Fig 3: Unified management and governance
  • OneLake comes automatically provisioned with every Microsoft Fabric tenant with no infrastructure to manage.

  • Any data in OneLake works with out-of-the-box governance such as data linage, data protection, certification, catalog integration, etc. Please note that this feature is not part of the public preview.

  • OneLake enables distributed ownership. Different workspaces allow different parts of the organization to work independently while still contributing to the same data lake
  • Each workspace can have its own administrator, access control, region, and capacity for billing

Do you have requirements that data must reside in those countries?

Fig 4: OneLake covers data residency

Yes, your requirement is covered through OneLake. If you're concerned about how to effectively manage data across multiple countries while meeting local data residency requirements, fear not - OneLake has got you covered! With its global span, OneLake enables you to create different workspaces in different regions, ensuring that any data stored in those workspaces also reside in their respective countries. Built on top of the mighty Azure Data Lake Store gen2, OneLake is a powerhouse solution that can leverage multiple storage accounts across different regions, while virtualizing them into one seamless, logical lake. So go ahead and take the plunge - OneLake is ready to help you navigate the global data landscape with ease and confidence!


Data Mesh as a Service:


OneLake gives a true data mesh as a service. Business groups can now operate autonomously within a shared data lake, eliminating the need to manage separate storage resources. The implementation of the data mesh pattern has become more streamlined. OneLake enhances this further by introducing domains as a core concept. A business domain can have multiple workspaces, which typically align with specific projects or teams.



Open Data Format

Simply, no matter which item you start with, they will all store their data in OneLake similar to how Word, Excel, and PowerPoint save documents in OneDrive.

 

You will see files and folders just like you would in a data lake today. All workspaces are going to be folders, each data item will be a folder. Any tabular data will be stored in delta lake format. There are no new proprietary file formats for Microsoft Fabric. Proprietary formats create data silos. Even the data warehouse will natively store its data in Delta Lake parquet format. While Microsoft Fabric data items will standardize on delta parquet for tabular data, OneLake is still a Data Lake built on top of ADLS gen2. It will support any file type, structured or unstructured.


Shortcuts/Data Virtualization


Shortcuts virtualize data across domains and clouds. A shortcut is nothing more than a symbolic link that points from one data location to another. Just like you can create shortcuts in Windows or Linux, the data will appear in the shortcut location as if it were physically there.


fig 5: Shortcuts

As shown in above fig 4, if you have existing data lakes stored in ADLS gen2 or in Amazon S3 buckets. These Lakes can continue to exist and be managed externally by OneLake in Microsoft Fabric.
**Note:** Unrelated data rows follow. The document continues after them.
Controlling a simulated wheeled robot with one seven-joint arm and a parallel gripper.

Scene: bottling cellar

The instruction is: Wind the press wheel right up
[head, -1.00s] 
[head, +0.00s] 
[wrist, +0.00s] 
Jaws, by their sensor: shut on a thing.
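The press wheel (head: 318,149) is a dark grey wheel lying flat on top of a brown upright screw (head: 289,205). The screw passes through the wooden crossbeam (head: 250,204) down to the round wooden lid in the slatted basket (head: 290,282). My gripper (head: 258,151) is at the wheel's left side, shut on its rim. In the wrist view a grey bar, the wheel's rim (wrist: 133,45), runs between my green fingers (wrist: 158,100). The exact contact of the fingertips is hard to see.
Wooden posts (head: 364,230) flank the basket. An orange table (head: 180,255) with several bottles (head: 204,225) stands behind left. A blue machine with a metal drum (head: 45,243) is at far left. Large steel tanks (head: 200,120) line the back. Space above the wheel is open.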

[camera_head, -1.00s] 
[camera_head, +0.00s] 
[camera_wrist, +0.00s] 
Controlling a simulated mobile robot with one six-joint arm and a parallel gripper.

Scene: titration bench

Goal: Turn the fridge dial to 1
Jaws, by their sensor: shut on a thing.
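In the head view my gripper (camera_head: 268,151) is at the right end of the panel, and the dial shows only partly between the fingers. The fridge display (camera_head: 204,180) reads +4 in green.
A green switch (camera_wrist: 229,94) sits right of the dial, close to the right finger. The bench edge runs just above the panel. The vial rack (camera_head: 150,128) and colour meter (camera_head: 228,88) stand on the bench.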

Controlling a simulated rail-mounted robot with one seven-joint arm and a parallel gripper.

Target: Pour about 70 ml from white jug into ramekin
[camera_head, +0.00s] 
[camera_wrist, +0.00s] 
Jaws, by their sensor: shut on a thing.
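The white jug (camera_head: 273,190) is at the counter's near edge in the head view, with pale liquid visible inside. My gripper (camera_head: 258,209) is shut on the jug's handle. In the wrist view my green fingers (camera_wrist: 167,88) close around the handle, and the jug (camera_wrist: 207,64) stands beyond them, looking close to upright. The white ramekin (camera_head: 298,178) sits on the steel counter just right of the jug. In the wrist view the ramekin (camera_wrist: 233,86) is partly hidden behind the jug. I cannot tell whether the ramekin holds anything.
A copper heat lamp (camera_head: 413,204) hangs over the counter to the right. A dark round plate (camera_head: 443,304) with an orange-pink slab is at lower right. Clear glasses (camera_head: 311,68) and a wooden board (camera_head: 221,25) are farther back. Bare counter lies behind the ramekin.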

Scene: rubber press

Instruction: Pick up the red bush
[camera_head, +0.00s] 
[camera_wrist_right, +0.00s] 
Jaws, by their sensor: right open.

Shortcuts will help to avoid data movements or duplication. It’s easy to create Shortcuts from Microsoft Fabric as shown in Figure 6:

 Fig 6: Shortcuts from Microsoft Fabric


OneLake Security


In the current preview, data in OneLake is secured at the item or workspace level. A user will either have access or not. Additional engine-specific security can be defined in the T-SQL engine. These security definitions will not apply to other engines. Direct access to the item in the lake can be restricted to only users who are allowed to see all the data for that warehouse. 

In addition, Power BI reports will continue to work against data in OneLake as the analysis services can still leverage the security defined in the T-SQL engine through DirectQuery mode and can sometimes still optimize to DirectLake mode depending on the security defined.


In summary, OneLake is a revolutionary advancement in the data and analytics industry, surpassing my initial expectations. It transforms Data Lakes into user-friendly OneDrive-like folders, providing unprecedented convenience. The delta file format is the optimal choice for Data Engineering workloads. With OneLake, Data Engineers, Data Scientists, BI professionals, and business stakeholders can collaborate more effectively than ever before. To find out more about Microsoft Fabric and OneLake, please visit Microsoft Fabric Document.


Sunday, April 23, 2023

How to solve Azure hosted Integration Runtime (IR) validation error in Synapse Analytics?

This blog post shares recent learning while working with Data flows in Azure Synapse Analytics.

The ETL pipeline was developed using Azure Synapse Data Flows. However, when attempting to merge the code changes made in the feature branch into the main branch of the DevOps code repository, a validation error occurred, as shown below in Figure 1:

Fig 1: Validation error

It is worth noting that the same pipeline was executed in Debug mode, and it ran successfully without encountering any errors, as depicted in Figure 2.:

Fig 2: Successfully run on debug mode


On the one hand, when trying to merge the code into the main branch from the feature branch it throws a validation error, on the other hand, the pipeline executed successfully in the debug mode. It seems a bug and reported it to the Microsoft Synapse team.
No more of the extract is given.